Start of AVAILABLE DATA

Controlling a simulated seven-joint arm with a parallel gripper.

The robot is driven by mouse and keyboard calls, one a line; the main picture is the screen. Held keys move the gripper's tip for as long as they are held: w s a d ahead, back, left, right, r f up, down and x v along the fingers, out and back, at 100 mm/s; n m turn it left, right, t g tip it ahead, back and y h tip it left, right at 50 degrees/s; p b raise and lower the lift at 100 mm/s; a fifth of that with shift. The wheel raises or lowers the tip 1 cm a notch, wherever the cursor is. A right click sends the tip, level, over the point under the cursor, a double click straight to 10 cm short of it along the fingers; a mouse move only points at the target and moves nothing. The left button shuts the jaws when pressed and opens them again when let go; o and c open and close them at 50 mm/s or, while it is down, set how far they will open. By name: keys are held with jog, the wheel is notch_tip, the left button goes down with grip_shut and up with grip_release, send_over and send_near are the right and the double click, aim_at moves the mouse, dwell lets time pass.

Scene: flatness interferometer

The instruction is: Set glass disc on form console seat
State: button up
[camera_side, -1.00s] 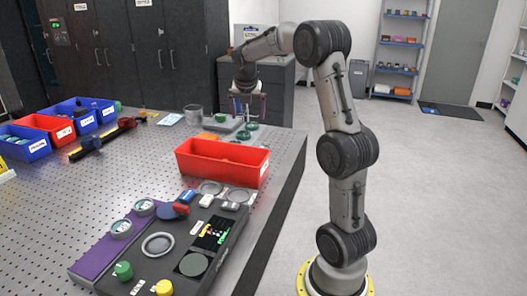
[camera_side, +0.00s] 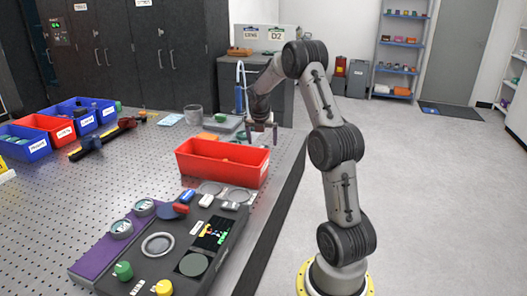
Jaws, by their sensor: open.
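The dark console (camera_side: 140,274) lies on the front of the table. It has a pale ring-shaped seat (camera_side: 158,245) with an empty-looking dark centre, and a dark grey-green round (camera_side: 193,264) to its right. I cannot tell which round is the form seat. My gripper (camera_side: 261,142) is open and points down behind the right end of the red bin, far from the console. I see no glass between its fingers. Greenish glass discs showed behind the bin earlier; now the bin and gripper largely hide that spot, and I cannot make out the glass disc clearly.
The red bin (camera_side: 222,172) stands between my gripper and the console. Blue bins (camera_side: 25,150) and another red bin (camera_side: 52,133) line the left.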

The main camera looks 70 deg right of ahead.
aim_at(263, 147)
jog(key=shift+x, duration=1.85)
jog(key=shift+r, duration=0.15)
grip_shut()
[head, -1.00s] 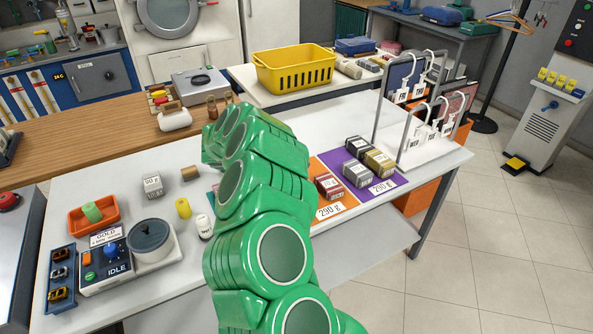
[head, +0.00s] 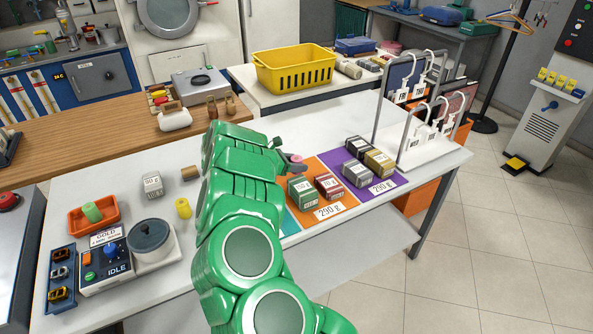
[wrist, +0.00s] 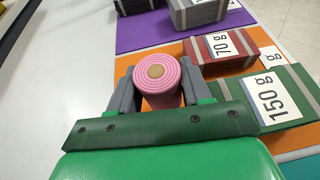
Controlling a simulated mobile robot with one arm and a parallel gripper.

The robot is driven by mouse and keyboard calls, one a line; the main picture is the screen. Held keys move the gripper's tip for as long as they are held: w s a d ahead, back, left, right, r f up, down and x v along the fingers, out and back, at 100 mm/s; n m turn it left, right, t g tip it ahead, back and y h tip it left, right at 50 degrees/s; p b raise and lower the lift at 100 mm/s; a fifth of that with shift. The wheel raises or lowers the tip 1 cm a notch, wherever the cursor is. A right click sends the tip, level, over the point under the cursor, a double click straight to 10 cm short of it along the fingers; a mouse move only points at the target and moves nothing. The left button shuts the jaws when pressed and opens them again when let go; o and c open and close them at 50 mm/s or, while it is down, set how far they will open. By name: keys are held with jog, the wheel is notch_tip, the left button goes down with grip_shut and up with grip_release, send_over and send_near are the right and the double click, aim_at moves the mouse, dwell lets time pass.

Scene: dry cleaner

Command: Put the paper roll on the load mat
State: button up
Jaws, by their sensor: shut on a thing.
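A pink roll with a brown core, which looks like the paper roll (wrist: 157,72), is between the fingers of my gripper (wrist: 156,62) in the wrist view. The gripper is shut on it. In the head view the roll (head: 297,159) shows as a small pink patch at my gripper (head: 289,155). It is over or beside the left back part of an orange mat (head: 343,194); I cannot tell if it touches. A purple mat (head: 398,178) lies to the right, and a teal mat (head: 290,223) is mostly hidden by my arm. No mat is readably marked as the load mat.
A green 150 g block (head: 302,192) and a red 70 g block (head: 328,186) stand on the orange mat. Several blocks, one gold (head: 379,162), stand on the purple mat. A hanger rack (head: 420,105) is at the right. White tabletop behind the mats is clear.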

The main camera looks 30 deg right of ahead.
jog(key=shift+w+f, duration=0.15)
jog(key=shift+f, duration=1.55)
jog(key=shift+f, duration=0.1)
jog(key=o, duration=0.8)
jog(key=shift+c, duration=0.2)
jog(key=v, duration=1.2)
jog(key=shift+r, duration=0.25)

End of AVAILABLE DATA

◆ GIVEN REQUEST
Repeat only the lines running from "The instruction is: Set" to "Controlling a simulated mobile", ends included, and leave the pictures out.

◆ RIGHT ANSWER
The instruction is: Set glass disc on form console seat
State: button up
[camera_side, -1.00s] 
[camera_side, +0.00s] 
Jaws, by their sensor: open.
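The dark console (camera_side: 140,274) lies on the front of the table. It has a pale ring-shaped seat (camera_side: 158,245) with an empty-looking dark centre, and a dark grey-green round (camera_side: 193,264) to its right. I cannot tell which round is the form seat. My gripper (camera_side: 261,142) is open and points down behind the right end of the red bin, far from the console. I see no glass between its fingers. Greenish glass discs showed behind the bin earlier; now the bin and gripper largely hide that spot, and I cannot make out the glass disc clearly.
The red bin (camera_side: 222,172) stands between my gripper and the console. Blue bins (camera_side: 25,150) and another red bin (camera_side: 52,133) line the left.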

The main camera looks 70 deg right of ahead.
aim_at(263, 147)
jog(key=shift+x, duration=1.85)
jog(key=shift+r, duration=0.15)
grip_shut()
[head, -1.00s] 
[head, +0.00s] 
[wrist, +0.00s] 
Controlling a simulated mobile robot with one arm and a parallel gripper.

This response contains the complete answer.